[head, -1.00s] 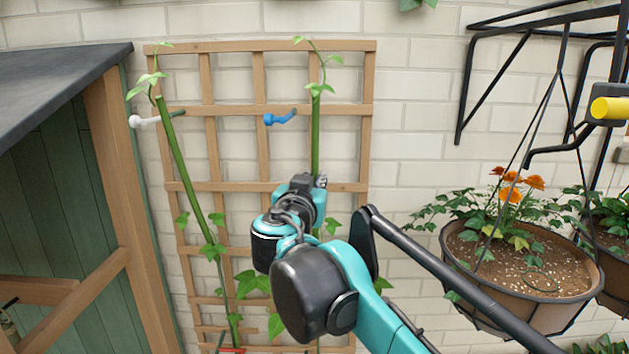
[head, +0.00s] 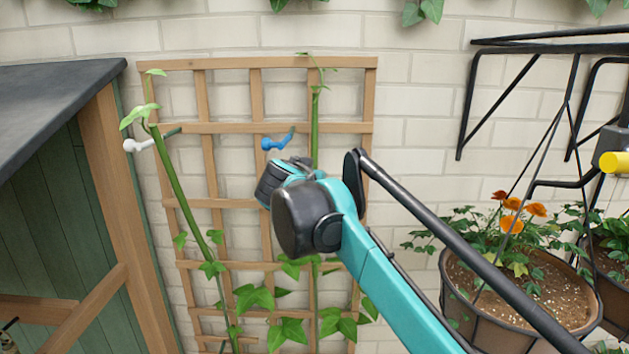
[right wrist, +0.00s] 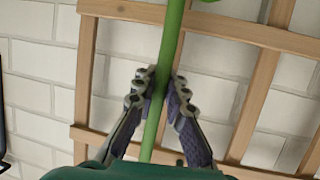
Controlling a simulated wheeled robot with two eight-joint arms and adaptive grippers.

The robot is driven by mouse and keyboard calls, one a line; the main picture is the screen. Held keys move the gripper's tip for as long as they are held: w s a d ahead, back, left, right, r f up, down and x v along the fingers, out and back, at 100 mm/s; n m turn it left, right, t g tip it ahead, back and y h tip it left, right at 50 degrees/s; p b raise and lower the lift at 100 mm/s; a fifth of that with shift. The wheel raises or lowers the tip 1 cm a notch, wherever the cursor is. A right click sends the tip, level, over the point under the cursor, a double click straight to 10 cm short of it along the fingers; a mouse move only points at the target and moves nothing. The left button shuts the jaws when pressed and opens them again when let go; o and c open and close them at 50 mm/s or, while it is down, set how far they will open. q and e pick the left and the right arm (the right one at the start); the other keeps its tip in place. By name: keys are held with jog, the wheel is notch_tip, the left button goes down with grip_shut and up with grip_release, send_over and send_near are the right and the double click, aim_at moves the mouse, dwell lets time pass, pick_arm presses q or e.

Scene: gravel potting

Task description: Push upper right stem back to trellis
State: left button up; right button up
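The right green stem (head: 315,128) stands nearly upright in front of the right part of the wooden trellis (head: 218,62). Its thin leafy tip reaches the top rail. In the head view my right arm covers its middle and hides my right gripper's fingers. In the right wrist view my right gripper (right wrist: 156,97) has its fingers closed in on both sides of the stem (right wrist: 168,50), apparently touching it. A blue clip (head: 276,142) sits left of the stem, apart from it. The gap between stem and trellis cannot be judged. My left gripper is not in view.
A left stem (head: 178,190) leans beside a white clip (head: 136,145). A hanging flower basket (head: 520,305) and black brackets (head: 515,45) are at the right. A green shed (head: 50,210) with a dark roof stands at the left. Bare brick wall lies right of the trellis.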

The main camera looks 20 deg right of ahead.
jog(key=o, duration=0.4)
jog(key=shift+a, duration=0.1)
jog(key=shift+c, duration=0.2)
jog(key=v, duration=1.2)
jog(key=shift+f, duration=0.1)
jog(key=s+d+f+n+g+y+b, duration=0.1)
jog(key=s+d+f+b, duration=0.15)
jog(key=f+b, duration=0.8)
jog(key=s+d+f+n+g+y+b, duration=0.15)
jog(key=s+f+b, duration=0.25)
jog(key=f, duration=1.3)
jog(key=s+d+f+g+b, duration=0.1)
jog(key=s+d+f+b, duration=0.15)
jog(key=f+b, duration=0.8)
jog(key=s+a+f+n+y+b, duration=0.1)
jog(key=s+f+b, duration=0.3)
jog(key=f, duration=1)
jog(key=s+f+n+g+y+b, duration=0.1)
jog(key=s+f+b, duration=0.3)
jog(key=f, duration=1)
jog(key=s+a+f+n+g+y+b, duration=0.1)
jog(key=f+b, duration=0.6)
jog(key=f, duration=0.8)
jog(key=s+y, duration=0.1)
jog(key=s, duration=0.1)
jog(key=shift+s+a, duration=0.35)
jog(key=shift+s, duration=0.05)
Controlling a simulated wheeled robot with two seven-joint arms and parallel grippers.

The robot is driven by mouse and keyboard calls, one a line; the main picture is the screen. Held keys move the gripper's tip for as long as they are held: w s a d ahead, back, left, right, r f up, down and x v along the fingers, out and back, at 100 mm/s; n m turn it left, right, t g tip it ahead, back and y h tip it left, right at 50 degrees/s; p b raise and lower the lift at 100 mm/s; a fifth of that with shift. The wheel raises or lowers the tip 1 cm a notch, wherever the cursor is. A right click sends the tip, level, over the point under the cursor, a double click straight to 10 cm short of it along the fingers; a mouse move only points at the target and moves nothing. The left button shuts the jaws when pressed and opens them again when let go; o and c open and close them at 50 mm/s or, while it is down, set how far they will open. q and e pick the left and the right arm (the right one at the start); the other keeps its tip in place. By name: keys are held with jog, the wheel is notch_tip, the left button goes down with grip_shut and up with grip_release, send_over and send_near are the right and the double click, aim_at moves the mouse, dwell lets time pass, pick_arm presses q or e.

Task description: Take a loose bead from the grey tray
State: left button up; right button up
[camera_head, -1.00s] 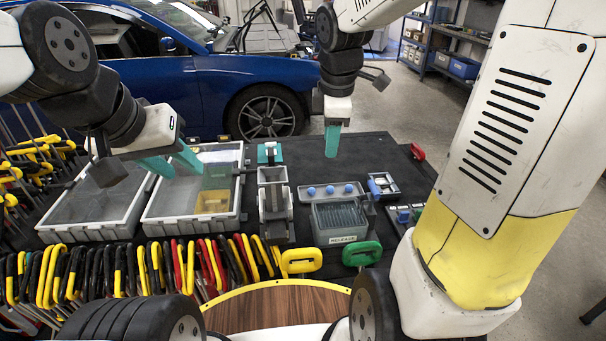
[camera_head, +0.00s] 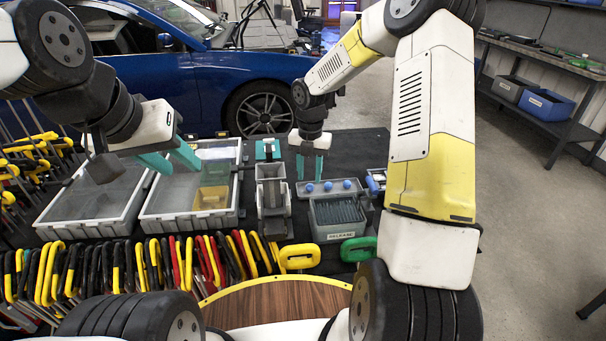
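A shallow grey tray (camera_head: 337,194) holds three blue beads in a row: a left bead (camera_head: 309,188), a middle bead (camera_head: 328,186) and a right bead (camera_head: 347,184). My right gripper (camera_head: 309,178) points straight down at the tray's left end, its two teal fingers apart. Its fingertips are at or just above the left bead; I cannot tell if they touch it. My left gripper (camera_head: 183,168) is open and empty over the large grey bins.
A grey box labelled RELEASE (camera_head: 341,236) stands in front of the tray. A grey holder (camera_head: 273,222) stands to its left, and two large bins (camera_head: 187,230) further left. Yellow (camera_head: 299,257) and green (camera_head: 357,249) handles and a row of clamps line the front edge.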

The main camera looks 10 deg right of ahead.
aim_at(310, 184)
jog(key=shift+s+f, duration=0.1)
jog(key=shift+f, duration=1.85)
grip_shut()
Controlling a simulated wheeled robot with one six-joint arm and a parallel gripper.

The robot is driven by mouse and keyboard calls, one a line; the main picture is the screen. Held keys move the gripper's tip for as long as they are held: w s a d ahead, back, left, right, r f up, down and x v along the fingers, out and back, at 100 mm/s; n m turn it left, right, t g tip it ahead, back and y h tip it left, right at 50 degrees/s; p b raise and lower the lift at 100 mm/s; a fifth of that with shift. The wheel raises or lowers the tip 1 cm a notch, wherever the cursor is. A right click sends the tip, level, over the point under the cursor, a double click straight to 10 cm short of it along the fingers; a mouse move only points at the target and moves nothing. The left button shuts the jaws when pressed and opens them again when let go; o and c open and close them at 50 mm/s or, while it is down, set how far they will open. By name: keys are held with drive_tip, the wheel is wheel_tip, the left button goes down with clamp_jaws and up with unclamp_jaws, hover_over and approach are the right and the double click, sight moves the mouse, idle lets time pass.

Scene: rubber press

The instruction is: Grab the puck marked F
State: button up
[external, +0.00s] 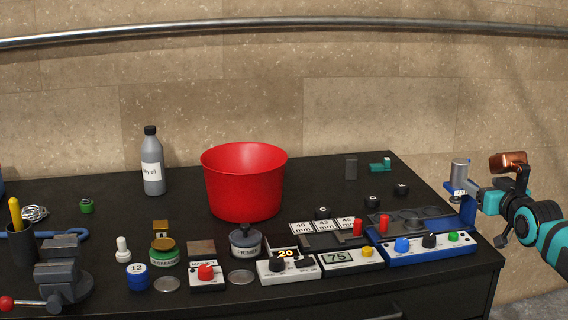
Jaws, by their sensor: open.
* * * *
* [DIRECTIONS FOR THIS TASK]: Write out the full set of lines verbatim, without the pictures.

* [TASK RESPONSE]:
[head, -1.00s] 
[head, +0.00s] 
[right wrist, +0.00s] 
Controlling a simulated wheeled robot with two eight-joint arms and adaptive grippers.

The robot is driven by mouse and keyboard calls, one a line; the main picture is the screen. Held keys move the gripper's tip for as long as they are held: w s a d ahead, back, left, right, r f up, down and x v along the fingers, out and back, at 100 mm/s; n m turn it left, right, t g tip it ahead, back and y h tip it left, right at 50 degrees/s; p b raise and lower the lift at 100 mm/s; a fifth of that with shift. The wheel raises or lowers the tip 1 cm a notch, wherever the cursor is. A right click sends the tip, level, over the point under the cursor, a double click straight to 10 cm short of it along the fingers; a mouse move only points at the target and moves nothing. The left button shuts the jaws when pressed and opens them again when let go; o and c open and close them at 50 mm/s or, while it is down, set how far they will open. q and e pick the left and the right arm (the right one at the start); the other keeps its tip in place. By name: keys are held with jog, the wheel is notch_tip, the left button goes down with grip_shut and up with grip_release, send_over and send_near are the right and the double click, aim_at moves the mouse, dwell lets time pass, pick_arm presses q or e.

Scene: gravel potting

Task description: Push upper right stem back to trellis
State: left button up; right button up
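The right green stem (head: 315,128) stands nearly upright in front of the right part of the wooden trellis (head: 218,62). Its thin leafy tip reaches the top rail. In the head view my right arm covers its middle and hides my right gripper's fingers. In the right wrist view my right gripper (right wrist: 156,97) has its fingers closed in on both sides of the stem (right wrist: 168,50), apparently touching it. A blue clip (head: 276,142) sits left of the stem, apart from it. The gap between stem and trellis cannot be judged. My left gripper is not in view.
A left stem (head: 178,190) leans beside a white clip (head: 136,145). A hanging flower basket (head: 520,305) and black brackets (head: 515,45) are at the right. A green shed (head: 50,210) with a dark roof stands at the left. Bare brick wall lies right of the trellis.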

The main camera looks 20 deg right of ahead.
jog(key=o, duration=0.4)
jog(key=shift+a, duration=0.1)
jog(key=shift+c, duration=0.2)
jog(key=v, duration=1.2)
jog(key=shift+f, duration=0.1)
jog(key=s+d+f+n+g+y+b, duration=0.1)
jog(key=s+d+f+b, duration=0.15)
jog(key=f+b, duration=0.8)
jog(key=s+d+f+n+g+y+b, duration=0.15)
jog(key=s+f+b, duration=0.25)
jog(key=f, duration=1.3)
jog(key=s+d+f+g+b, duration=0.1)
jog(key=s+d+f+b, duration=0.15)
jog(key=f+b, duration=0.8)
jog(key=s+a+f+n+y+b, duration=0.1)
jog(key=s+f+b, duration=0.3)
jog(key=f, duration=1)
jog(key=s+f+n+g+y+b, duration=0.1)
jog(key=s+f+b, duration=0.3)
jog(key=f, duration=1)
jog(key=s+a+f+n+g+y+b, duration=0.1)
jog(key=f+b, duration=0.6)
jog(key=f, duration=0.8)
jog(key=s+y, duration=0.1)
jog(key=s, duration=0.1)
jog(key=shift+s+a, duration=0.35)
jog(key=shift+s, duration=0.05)
Controlling a simulated wheeled robot with two seven-joint arms and parallel grippers.

The robot is driven by mouse and keyboard calls, one a line; the main picture is the screen. Held keys move the gripper's tip for as long as they are held: w s a d ahead, back, left, right, r f up, down and x v along the fingers, out and back, at 100 mm/s; n m turn it left, right, t g tip it ahead, back and y h tip it left, right at 50 degrees/s; p b raise and lower the lift at 100 mm/s; a fifth of that with shift. The wheel raises or lowers the tip 1 cm a notch, wherever the cursor is. A right click sends the tip, level, over the point under the cursor, a double click straight to 10 cm short of it along the fingers; a mouse move only points at the target and moves nothing. The left button shuts the jaws when pressed and opens them again when let go; o and c open and close them at 50 mm/s or, while it is down, set how far they will open. q and e pick the left and the right arm (the right one at the start); the other keeps its tip in place. By name: keys are held with jog, the wheel is notch_tip, the left button goes down with grip_shut and up with grip_release, send_over and send_near are the right and the double click, aim_at moves the mouse, dwell lets time pass, pick_arm presses q or e.

Task description: Take a loose bead from the grey tray
State: left button up; right button up
[camera_head, -1.00s] 
[camera_head, +0.00s] 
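A shallow grey tray (camera_head: 337,194) holds three blue beads in a row: a left bead (camera_head: 309,188), a middle bead (camera_head: 328,186) and a right bead (camera_head: 347,184). My right gripper (camera_head: 309,178) points straight down at the tray's left end, its two teal fingers apart. Its fingertips are at or just above the left bead; I cannot tell if they touch it. My left gripper (camera_head: 183,168) is open and empty over the large grey bins.
A grey box labelled RELEASE (camera_head: 341,236) stands in front of the tray. A grey holder (camera_head: 273,222) stands to its left, and two large bins (camera_head: 187,230) further left. Yellow (camera_head: 299,257) and green (camera_head: 357,249) handles and a row of clamps line the front edge.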

The main camera looks 10 deg right of ahead.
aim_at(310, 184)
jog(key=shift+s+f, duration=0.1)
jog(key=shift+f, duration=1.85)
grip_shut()
Controlling a simulated wheeled robot with one six-joint arm and a parallel gripper.

The robot is driven by mouse and keyboard calls, one a line; the main picture is the screen. Held keys move the gripper's tip for as long as they are held: w s a d ahead, back, left, right, r f up, down and x v along the fingers, out and back, at 100 mm/s; n m turn it left, right, t g tip it ahead, back and y h tip it left, right at 50 degrees/s; p b raise and lower the lift at 100 mm/s; a fifth of that with shift. The wheel raises or lowers the tip 1 cm a notch, wherever the cursor is. A right click sends the tip, level, over the point under the cursor, a double click straight to 10 cm short of it along the fingers; a mouse move only points at the target and moves nothing. The left button shuts the jaws when pressed and opens them again when let go; o and c open and close them at 50 mm/s or, while it is down, set how far they will open. By name: keys are held with drive_tip, the wheel is wheel_tip, the left button goes down with clamp_jaws and up with unclamp_jaws, hover_over and approach are the right and the double click, sight moves the mouse, idle lets time pass.

Scene: rubber press

The instruction is: Grab the puck marked F
State: button up
[external, +0.00s] 
Jaws, by their sensor: open.

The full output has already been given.